Gedenken und Erinnern
Am 28. April 1950 wurde am damaligen Gelände der ÖFA-Akkumulatoren GmbH in 23., Siebenhirtenstraße 12 ein – der Öffentlichkeit nicht zugängliches – Denkmal für die Widerstandskämpfer Franz Heindl und Viktor Mrnustik enthüllt . Die beiden Widerstandskämpfer waren von der nationalsozialistischen Justiz im Landesgericht Wien ermordet worden. Nach dem Abriss des Fabrikgeländes wurde das Denkmal 2009 vor dem Eingang des Friedhofs in Liesing wieder aufgestellt.

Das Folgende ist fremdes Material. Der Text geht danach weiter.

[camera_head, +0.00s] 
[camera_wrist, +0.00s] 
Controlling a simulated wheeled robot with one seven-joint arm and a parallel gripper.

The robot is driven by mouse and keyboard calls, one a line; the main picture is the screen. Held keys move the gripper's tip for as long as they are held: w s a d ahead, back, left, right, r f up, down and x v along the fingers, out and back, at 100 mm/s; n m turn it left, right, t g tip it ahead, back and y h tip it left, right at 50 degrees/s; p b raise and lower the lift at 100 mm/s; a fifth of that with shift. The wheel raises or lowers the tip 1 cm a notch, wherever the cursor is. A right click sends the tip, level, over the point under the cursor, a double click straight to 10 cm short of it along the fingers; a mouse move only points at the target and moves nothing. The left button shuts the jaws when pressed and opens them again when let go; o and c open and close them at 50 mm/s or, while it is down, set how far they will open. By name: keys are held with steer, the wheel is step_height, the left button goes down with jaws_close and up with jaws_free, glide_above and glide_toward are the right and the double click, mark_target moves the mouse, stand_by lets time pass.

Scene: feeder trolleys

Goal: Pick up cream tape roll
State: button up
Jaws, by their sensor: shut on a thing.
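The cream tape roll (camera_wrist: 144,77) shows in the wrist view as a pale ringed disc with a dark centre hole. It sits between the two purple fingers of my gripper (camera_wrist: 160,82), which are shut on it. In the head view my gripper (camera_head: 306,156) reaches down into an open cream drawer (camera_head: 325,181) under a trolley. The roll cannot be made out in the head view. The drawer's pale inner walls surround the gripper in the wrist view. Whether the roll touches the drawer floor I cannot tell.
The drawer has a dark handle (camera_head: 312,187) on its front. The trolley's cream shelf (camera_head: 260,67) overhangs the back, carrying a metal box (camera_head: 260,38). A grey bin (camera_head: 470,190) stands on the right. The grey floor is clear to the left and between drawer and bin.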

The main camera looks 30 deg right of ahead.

Umbenennung des Konzerns und Schließung des Wiener Werks
1962 wurde die Firma Varta Aktiengesellschaft umbenannt. Ende Juni 2004 wurde die Produktion des VARTA Autobatterienwerk in Wien eingestellt.
Literatur
- Die Gross-Industrie Oesterreichs. Festgabe zum glorreichen fünfzigjährigen Regierungs-Jubiläum seiner Majestät des Kaisers Franz Josef I. dargebracht von den Industriellen Oesterreichs 1898. Band 3. Wien: Leopold Weiss 1898, S. 197-199
- derstandard.at, 29.10.2003: Varta-Autobatterien schließen Wiener Werk [Stand 13.11.2019]
Weblinks
- Wikipedia: Varta AG [Stand 13.11.2019]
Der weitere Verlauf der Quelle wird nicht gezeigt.